(Reuters) – Federal Reserve policymakers got fresh reasons to hold short-term borrowing costs steady after government data signaled renewed strength in the U.S. job market, with traders now betting the U.S. central bank will wait until June to cut interest rates again and end its rate-cutting cycle there.
Nonfarm payrolls increased by 256,000 jobs last month, well above the gain of 160,000 expected by economists in a Reuters poll, the Labor Department’s monthly jobs report showed. The unemployment rate ticked down to 4.1% from 4.2%.
Before the release of the data, traders had seen the Fed cutting rates as early as May and had priced in about a 50% chance of a second rate cut before the end of the year.

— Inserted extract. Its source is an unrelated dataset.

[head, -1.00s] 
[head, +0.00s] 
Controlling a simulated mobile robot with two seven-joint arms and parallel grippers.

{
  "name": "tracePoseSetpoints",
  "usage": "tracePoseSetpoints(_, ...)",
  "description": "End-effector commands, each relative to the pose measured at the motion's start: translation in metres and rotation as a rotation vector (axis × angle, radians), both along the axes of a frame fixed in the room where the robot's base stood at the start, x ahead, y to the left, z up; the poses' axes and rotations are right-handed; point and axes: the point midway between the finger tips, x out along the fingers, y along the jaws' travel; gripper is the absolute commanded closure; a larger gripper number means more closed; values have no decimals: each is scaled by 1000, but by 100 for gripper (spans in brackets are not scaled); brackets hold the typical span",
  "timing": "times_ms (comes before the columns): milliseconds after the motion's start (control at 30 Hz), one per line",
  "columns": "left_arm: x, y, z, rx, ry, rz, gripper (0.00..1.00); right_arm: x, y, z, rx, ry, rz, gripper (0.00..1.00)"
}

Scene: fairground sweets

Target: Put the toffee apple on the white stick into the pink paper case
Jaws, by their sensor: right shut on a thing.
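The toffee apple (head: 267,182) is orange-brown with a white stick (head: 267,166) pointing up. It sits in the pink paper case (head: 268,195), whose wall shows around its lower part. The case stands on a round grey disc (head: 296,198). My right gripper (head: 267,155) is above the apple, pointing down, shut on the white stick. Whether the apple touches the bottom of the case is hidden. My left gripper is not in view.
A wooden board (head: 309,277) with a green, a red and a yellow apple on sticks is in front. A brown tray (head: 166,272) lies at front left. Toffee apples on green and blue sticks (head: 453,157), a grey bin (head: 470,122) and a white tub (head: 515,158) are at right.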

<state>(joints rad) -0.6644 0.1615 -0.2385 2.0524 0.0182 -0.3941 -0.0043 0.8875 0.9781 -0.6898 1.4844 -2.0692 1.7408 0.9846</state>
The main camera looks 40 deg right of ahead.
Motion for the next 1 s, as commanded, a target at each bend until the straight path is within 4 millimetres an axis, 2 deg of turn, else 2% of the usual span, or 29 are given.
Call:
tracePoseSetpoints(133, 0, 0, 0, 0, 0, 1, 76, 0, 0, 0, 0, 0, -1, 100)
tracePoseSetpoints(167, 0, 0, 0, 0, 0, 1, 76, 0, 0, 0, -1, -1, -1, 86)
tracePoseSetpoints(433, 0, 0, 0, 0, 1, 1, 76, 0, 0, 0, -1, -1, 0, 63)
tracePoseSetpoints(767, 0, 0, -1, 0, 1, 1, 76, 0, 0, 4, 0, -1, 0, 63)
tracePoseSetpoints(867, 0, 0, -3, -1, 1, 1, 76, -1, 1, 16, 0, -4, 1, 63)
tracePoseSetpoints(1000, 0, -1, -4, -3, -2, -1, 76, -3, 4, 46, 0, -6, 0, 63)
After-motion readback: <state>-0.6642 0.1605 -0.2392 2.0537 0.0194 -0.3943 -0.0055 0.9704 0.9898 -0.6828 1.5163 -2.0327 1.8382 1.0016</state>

U.S. central bankers had already signaled in December they would probably slow the rate cuts this year and beyond, given stickier-than-expected inflation coupled with rising uncertainty over the outlook in the face of President-elect Donald Trump’s vow to implement new economic policies including broader tariffs and limits on immigration when he takes power on Jan. 20.
The new employment data argues for more policy caution, analysts say.
“If the labor market continues this way and Trump enacts his tariff policies, we’ve probably seen the end of the easing cycle,” said Peter Cardillo, chief market economist at Spartan Capital Securities.
The Fed had begun cutting rates last September with a bigger-than-usual half-percentage-point move in part to protect the labor market from what at the time appeared to be some cracks starting to show in the U.S. labor market.
By December, as the central bank cut its benchmark overnight interest rate to the current 4.25%-4.50% range, those fears had largely eased, and policymakers said they felt the job market could be near another turning point.
“With business optimism so high and labor supply unlikely to continue to grow so robustly, it feels like the current labor market equilibrium is more likely to break toward hiring than toward firing,” Richmond Fed President Thomas Barkin said in recent comments, citing a survey of chief financial officers that his regional Fed bank helps field and which showed a post-election jump in the outlook.